* Short task
Check each line of the records for "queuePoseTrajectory"; collect those that have it.

** BEGIN Records **

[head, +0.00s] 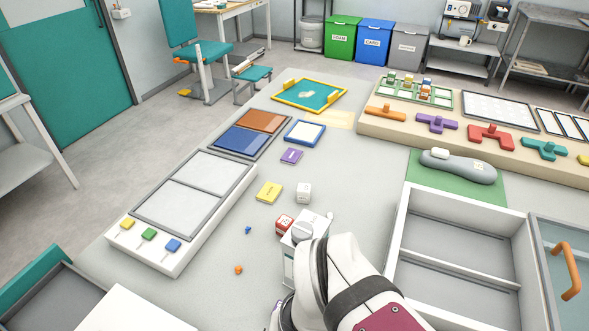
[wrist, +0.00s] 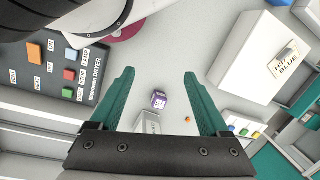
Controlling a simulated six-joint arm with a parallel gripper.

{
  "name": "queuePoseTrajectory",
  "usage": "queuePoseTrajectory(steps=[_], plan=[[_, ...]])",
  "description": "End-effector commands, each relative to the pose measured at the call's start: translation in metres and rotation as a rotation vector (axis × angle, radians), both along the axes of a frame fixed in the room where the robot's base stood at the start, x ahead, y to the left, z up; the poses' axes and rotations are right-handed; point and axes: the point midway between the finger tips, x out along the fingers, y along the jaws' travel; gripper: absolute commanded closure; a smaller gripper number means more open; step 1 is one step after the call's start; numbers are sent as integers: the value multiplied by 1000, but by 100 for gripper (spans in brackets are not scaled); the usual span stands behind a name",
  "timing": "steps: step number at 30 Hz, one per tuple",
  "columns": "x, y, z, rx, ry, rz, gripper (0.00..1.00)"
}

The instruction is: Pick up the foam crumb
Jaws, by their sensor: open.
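Two small crumb-like bits lie on the grey table in the head view: an orange one (head: 239,269) and a blue one (head: 248,230). I cannot tell for sure which is the foam crumb. In the wrist view a small orange bit (wrist: 187,119) lies near the right finger, apart from it in the picture. My gripper (wrist: 158,75) has its two teal fingers spread wide with nothing held between them. In the head view my arm hides the fingers.
A purple-and-white cube (wrist: 158,100) shows between the fingers, beside a pale block (wrist: 147,122). A dark dryer button panel (wrist: 62,68) is at left. In the head view, a red-and-white cube (head: 284,223), white cube (head: 304,192) and yellow block (head: 269,191) stand nearby; an open drawer (head: 455,250) is right.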

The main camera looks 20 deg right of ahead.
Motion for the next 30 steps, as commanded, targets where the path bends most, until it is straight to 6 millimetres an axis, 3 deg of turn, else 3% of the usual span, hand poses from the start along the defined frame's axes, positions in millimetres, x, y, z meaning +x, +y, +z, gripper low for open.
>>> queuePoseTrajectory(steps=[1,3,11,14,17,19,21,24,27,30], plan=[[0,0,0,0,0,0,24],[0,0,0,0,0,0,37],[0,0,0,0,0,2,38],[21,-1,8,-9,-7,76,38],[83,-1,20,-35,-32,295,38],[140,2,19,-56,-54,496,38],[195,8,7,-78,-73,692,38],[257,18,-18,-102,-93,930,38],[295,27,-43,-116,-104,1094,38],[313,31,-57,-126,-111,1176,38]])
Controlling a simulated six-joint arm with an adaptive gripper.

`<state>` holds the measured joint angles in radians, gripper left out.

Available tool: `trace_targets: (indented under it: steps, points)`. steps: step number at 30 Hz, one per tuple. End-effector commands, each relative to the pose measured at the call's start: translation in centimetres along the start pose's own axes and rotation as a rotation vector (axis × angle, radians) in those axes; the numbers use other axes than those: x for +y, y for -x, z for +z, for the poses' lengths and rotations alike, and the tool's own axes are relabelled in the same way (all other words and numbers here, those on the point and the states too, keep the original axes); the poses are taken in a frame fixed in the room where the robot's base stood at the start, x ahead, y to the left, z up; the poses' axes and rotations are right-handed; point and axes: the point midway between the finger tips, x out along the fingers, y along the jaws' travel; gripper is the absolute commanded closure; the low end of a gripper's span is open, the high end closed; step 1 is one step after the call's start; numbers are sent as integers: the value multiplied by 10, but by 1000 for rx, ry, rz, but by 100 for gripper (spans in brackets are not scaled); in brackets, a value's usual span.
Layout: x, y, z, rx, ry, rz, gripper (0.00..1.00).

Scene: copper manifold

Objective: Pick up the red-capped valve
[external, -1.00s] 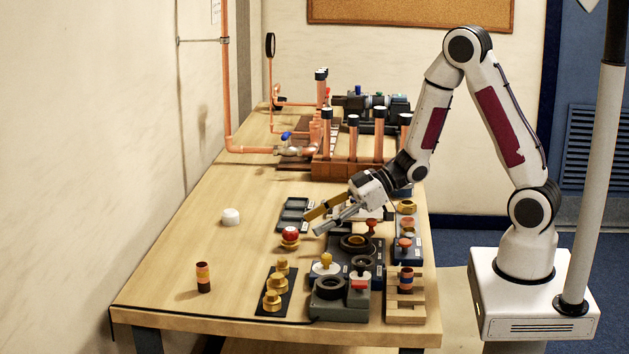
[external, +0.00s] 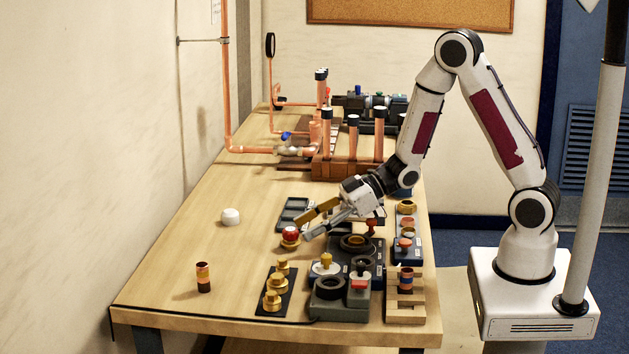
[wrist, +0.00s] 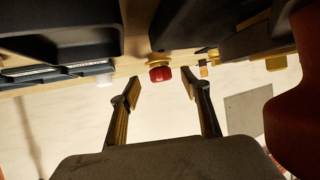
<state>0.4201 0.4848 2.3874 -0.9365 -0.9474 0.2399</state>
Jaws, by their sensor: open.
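The red-capped valve (external: 290,235) stands on the wooden table, a red cap on a brass body. It also shows in the wrist view (wrist: 160,73), just beyond the fingertips and roughly centred between them. My gripper (external: 304,227) is open and empty, low over the table, its fingers pointing left at the valve. In the wrist view its two fingers (wrist: 157,88) are spread on either side of the valve's line. In the external view the fingertips are beside the valve's right side; I cannot tell whether they touch it.
Dark fixtures (external: 330,287) stand just right of and below the valve. A black strip with brass fittings (external: 272,300) lies in front, and a dark tray (external: 291,213) behind. A white cap (external: 230,216) and a banded cylinder (external: 203,277) stand left. Table left of the valve is mostly clear.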

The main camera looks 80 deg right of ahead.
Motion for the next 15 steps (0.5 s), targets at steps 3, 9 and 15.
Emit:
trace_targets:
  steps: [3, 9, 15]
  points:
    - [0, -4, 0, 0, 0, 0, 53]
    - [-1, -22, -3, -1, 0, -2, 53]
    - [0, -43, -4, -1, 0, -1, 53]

** END Records **

* Full output
  "name": "queuePoseTrajectory",
  "usage": "queuePoseTrajectory(steps=[_], plan=[[_, ...]])",
>>> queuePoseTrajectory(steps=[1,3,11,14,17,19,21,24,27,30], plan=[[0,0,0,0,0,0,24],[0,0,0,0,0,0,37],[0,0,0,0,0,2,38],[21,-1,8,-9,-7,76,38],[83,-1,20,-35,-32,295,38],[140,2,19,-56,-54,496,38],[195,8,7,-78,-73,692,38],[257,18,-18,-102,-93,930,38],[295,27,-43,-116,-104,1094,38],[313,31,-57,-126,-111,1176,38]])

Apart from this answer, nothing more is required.